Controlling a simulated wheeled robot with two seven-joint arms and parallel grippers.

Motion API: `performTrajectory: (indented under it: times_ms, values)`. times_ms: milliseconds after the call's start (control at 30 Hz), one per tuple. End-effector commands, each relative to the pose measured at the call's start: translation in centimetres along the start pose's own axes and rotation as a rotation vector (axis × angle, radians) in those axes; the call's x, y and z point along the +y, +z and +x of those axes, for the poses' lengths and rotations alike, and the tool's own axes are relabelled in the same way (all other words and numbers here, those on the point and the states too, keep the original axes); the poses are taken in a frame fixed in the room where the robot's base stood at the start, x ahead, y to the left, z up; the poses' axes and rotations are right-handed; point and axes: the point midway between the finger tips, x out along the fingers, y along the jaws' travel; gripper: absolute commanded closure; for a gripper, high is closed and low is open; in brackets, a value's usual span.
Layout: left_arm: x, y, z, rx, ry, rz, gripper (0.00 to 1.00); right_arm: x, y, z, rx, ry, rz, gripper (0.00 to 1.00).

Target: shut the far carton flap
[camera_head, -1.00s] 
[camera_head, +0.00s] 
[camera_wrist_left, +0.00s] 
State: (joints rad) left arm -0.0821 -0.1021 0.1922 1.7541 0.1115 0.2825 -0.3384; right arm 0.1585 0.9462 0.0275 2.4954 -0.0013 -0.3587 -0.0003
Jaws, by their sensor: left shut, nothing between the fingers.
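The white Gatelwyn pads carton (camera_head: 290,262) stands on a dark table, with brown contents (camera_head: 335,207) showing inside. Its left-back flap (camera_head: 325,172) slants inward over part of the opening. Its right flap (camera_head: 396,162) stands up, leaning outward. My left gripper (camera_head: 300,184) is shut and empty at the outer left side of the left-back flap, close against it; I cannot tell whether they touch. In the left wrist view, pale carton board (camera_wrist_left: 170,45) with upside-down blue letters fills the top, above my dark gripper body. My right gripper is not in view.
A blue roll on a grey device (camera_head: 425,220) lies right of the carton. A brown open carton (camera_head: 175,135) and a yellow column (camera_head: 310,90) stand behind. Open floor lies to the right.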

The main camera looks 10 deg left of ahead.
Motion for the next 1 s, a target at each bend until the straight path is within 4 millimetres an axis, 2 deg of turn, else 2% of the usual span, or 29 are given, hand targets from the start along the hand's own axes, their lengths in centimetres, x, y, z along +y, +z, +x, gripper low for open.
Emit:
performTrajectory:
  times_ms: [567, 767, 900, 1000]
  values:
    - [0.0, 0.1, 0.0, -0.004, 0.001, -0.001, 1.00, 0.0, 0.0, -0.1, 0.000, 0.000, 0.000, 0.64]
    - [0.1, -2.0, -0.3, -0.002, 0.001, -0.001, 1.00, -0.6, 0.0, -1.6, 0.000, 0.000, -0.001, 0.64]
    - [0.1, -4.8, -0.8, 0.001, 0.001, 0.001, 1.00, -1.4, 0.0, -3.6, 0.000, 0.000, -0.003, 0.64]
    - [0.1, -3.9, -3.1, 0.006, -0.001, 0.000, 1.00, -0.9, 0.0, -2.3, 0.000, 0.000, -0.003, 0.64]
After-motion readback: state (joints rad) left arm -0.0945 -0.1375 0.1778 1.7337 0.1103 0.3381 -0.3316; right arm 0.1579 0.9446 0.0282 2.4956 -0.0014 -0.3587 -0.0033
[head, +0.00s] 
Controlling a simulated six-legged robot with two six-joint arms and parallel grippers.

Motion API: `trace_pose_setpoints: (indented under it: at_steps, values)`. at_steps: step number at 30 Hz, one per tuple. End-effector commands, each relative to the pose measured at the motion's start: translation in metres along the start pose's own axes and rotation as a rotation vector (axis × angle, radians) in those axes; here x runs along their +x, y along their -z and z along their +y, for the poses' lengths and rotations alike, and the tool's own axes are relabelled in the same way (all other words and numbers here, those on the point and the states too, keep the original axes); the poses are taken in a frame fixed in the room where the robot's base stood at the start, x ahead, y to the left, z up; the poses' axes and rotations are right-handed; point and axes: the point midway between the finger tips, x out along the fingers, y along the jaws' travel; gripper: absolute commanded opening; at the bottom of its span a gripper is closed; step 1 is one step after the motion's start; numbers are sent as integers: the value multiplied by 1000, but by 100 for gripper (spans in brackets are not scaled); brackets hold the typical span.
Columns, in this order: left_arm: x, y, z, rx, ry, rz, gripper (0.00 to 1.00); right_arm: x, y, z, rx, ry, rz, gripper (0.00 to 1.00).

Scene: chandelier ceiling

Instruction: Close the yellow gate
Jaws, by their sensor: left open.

════════

> **OBJECTIVE**: Gather and copy every line of the data in which the string "arms" is found.

> **ANSWER TO THIS EXERCISE**:
Controlling a simulated wheeled robot with two seven-joint arms and parallel grippers.
Controlling a simulated six-legged robot with two six-joint arms and parallel grippers.

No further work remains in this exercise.